-- BEGIN Records to use --
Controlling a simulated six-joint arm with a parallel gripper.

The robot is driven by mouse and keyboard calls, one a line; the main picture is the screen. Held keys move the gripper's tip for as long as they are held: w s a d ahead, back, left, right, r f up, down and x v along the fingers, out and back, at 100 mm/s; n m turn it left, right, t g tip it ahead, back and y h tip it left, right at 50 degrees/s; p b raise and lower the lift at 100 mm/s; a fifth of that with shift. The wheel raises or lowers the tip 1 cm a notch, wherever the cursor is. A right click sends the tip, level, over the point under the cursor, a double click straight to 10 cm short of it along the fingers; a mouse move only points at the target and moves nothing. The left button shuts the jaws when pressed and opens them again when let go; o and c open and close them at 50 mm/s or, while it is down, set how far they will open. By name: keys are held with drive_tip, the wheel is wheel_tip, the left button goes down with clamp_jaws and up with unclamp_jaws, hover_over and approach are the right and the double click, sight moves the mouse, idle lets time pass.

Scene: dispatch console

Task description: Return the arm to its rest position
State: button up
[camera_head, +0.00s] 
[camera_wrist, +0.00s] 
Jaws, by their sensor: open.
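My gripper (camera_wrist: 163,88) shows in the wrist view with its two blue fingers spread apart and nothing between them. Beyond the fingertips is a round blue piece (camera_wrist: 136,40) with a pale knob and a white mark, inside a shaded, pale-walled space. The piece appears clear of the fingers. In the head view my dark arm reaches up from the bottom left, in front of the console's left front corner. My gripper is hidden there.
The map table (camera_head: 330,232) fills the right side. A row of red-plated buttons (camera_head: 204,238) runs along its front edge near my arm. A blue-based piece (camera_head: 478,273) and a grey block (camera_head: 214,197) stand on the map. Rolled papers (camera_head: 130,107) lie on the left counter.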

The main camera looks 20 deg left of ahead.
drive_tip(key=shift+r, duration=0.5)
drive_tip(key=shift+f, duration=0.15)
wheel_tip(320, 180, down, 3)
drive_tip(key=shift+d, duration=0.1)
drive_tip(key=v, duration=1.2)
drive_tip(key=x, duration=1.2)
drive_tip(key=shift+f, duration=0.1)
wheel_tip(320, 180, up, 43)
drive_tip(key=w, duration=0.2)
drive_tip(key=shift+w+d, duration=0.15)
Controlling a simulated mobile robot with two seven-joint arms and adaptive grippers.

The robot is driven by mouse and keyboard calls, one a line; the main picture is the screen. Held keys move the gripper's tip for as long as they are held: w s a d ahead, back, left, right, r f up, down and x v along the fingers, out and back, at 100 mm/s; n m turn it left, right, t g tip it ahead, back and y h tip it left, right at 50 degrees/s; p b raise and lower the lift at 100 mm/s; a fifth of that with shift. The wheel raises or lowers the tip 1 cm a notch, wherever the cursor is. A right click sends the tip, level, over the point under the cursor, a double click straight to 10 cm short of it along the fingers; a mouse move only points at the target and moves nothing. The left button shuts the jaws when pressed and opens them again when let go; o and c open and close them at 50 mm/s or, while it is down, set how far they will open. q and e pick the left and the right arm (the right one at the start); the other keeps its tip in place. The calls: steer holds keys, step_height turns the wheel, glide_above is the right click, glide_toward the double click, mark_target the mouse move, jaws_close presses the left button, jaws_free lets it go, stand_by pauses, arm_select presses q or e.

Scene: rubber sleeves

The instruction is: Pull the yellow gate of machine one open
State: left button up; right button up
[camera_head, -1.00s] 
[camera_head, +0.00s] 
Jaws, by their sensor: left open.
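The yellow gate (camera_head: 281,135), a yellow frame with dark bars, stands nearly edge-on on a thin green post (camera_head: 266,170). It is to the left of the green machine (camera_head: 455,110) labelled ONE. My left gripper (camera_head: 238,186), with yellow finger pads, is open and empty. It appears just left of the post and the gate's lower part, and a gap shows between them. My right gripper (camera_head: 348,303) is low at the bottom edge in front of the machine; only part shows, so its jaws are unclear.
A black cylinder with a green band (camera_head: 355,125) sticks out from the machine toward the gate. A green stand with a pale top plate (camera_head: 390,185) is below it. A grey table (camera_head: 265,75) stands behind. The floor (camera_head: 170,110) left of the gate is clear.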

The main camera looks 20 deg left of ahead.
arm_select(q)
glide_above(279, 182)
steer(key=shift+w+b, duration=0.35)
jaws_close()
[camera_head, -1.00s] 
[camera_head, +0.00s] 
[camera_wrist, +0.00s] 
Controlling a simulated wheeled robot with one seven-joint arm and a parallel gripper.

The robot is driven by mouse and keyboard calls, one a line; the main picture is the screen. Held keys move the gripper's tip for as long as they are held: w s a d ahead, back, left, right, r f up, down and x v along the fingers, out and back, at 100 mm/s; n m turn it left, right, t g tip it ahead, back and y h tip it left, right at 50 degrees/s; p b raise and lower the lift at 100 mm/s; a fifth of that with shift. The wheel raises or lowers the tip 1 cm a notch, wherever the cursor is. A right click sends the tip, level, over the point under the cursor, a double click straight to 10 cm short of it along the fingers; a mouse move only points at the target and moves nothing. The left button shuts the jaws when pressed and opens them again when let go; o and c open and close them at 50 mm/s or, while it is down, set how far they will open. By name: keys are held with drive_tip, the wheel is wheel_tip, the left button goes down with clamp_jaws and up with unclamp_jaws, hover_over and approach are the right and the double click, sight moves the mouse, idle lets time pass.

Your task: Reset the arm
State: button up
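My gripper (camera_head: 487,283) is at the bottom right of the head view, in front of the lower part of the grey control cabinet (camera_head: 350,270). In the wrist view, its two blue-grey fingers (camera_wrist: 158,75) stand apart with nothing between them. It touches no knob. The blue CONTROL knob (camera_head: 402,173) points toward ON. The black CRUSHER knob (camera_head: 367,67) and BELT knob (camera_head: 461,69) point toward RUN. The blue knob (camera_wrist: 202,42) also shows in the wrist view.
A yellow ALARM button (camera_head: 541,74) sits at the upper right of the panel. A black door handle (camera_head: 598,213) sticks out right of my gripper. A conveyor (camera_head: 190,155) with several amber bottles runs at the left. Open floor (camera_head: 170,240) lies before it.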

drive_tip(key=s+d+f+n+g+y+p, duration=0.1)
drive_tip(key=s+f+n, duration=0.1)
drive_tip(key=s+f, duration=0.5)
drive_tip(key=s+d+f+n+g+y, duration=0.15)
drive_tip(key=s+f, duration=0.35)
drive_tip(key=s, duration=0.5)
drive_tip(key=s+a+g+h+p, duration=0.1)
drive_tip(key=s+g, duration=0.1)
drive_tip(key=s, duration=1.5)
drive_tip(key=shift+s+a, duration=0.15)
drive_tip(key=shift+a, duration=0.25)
-- END Records to use --
## Aim
Above are the lines; repeat exactly the ones from the line containing "Jaws, by their sensor: open." down to the line containing "Controlling a simulated mobile", both inclusive.

## Reply
Jaws, by their sensor: open.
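My gripper (camera_wrist: 163,88) shows in the wrist view with its two blue fingers spread apart and nothing between them. Beyond the fingertips is a round blue piece (camera_wrist: 136,40) with a pale knob and a white mark, inside a shaded, pale-walled space. The piece appears clear of the fingers. In the head view my dark arm reaches up from the bottom left, in front of the console's left front corner. My gripper is hidden there.
The map table (camera_head: 330,232) fills the right side. A row of red-plated buttons (camera_head: 204,238) runs along its front edge near my arm. A blue-based piece (camera_head: 478,273) and a grey block (camera_head: 214,197) stand on the map. Rolled papers (camera_head: 130,107) lie on the left counter.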

The main camera looks 20 deg left of ahead.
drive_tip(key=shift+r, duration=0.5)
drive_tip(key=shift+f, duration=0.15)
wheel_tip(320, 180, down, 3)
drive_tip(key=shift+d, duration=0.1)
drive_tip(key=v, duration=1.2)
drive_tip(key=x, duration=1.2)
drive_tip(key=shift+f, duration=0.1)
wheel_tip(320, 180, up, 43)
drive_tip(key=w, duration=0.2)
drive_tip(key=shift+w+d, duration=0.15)
Controlling a simulated mobile robot with two seven-joint arms and adaptive grippers.

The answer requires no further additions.